Magazine Culture

L’Invaincu de Satyajit Ray

Par Etcetera
L’Invaincu de Satyajit RayAffiche du Film

Vous vous souvenez peut-être que j’avais chroniqué en novembre dernier un film de Satyajit Ray, La Complainte du Sentier (1955) qui était le premier volet de la fameuse Trilogie d’Apu, où nous suivions les premières années d’enfance du héros, Apu, au sein d’une famille lettrée et religieuse mais très pauvre.
Je viens donc de regarder le deuxième volet de cette trilogie, L’Invaincu (1957) où nous retrouvons le jeune Apu et le voyons évoluer entre l’âge de dix ans et la période de ses études supérieures.

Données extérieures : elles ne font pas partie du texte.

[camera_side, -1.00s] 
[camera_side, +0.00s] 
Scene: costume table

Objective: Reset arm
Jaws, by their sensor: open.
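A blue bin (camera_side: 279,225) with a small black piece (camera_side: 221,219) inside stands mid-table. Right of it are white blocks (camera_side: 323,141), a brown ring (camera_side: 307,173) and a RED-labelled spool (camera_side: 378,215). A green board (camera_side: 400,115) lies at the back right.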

Quatrième de Couverture du DVD :

Dans la suite de La complainte du sentier (Pather Panchali), Apu a dix ans et il est installé avec sa famille à Bénarès. Sur les escaliers qui dominent le Gange, son père gagne désormais sa vie en lisant des textes sacrés. Suite au décès inattendu de ce dernier, sa mère décide alors de retourner vivre à la campagne. Devenu un élève brillant, Apu décroche une bourse et part étudier à Calcutta, laissant sa mère déchirée par le chagrin.
L’Invaincu (Aparajito), deuxième volet de la trilogie d’Apu, est l’histoire simple d’un jeune adolescent assoiffé de sciences. Entre émerveillement et profonde tristesse, Satyajit Ray accède toujours à la vérité dans les instants du quotidien dépouillés de tout oripeau mélodramatique, mais il ne se refuse pas à intensifier, voire à transcender l’émotion humaine.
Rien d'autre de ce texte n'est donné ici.